Let me join others in congratulating Mr. Pinheiro and all those who have contributed to the study. While Mr. Pinheiro’s vision and energy have guided the study, it has been a very collaborative effort, bringing together the knowledge and expertise of many including Governments, agencies, NGOs, experts from around the world, and children.
UNICEF, WHO and OHCHR together provided essential perspectives on human rights, public health and child protection which inform the conclusions.
The role of non-governmental organizations in the study has been critical. I want to pay special tribute to their efforts. They know this issue well and have been working on it for many years. They prompted the Committee on the Rights of the Child to call for the study. They also ensured the full participation of children, especially in regional consultations. NGOs will continue to play an important role in putting this issue on the international agenda. The Committee on the Rights of the Child has shared its first-hand experience on the violence against children acquired over the past 15 years. But most of all it is the voices of children that have animated the study. Their experiences of violence have made us understand its many dimensions and its impact on children as nothing else could have done. They have spoken with clarity and courage. Their experience and views have grounded the report in reality. Now they expect us adults to act on its findings.
I will limit my comments today to three key points.
First, this is a very important report. It casts a strong light on a problem which has continued for centuries. As the study demonstrates, all violence has a negative, and sometimes a devastating, impact on children. Facts and figures gleaned through impartial scientific analysis allow us to see the critical dimensions of the problem. This makes it imperative for us to change how we deal with it. We can no longer delay action by stating that some forms of violence are rooted in culture and so they are acceptable; or by debating the degree of impact on a child. Now we have clear information that leaves us in no doubt about the impact of violence on children in all societys. _The study shows us that there are clear risk factors, including economic development, age, sex and gender, and there are some protective factors, such as good parenting and strong families. More research is needed, country by country, but the essential facts, gathered meticulously through a participatory process, are now before us.
Second, as the report indicates, violence against children is completely unjustifiable and all of it is preventable. Prevention is critical. The study shows us what we can and must do through attitudinal change, through national legislation and its implementation, and through international cooperation. It provides a clear guide to the way forward.
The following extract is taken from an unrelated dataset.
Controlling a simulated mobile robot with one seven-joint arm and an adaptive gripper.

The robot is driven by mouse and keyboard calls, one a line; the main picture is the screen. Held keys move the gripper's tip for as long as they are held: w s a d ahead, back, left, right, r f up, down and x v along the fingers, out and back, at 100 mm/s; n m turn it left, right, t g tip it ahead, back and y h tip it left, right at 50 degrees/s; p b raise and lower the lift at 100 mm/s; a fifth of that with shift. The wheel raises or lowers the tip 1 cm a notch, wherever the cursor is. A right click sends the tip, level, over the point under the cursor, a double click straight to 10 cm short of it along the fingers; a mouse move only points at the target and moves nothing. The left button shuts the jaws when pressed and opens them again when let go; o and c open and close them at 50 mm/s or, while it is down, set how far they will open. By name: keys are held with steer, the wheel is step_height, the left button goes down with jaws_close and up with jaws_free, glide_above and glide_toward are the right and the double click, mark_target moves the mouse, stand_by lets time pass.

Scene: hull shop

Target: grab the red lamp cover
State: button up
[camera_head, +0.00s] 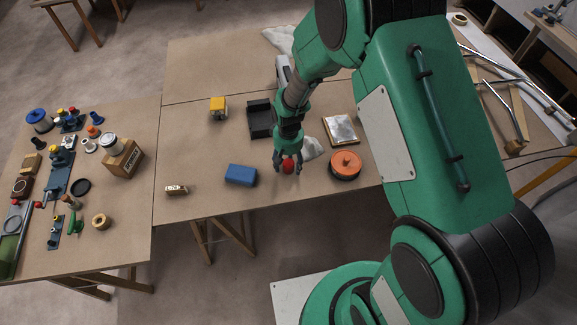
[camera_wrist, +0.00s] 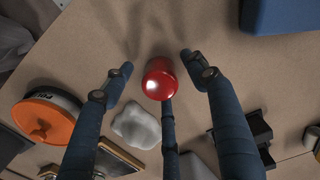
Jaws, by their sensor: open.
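The red lamp cover (camera_head: 288,166) is a small, glossy, rounded red piece near the front of the middle table. In the wrist view the lamp cover (camera_wrist: 160,80) lies between the fingers of my gripper (camera_wrist: 156,62). My gripper also shows in the head view (camera_head: 287,160), reaching down over the cover. It is open. Bare board shows between the cover and the left and right fingers. The third finger, below, comes up to the cover's lower edge, and I cannot tell whether it touches.
An orange-lidded round container (camera_head: 345,164), a white lump (camera_head: 312,148) and a framed panel (camera_head: 341,129) lie to the right. A blue block (camera_head: 240,175) and a black tray (camera_head: 259,119) are to the left. The board in front of the cover is clear.

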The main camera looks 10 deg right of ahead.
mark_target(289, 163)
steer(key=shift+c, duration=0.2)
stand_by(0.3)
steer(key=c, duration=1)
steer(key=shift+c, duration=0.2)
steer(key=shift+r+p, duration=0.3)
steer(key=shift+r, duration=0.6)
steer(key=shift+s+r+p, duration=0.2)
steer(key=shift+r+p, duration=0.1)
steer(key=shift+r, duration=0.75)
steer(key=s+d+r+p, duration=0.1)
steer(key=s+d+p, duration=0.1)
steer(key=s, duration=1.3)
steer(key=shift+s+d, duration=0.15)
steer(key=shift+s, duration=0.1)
My third point is that follow-up to these recommendations is essential. It will not be easy especially where prevalent attitudes and entrenched traditions are challenged. But as the study states, children should never receive less protection than adults. It demonstrates that when children’s lives are marked by denial of fundamental rights, in particular, the rights to housing, food and education, they are also often denied dignity and respect. It highlights the equality, indivisibility and interdependence of all human rights and the importance of developing comprehensive, rather than fragmented and reactive approaches. Structured, well-defined and focused follow-up at all levels is critical.
The High Commissioner for Human Rights and her Office support all of the recommendations of the study for strong and immediate follow up. Every child has the right to a life free from violence.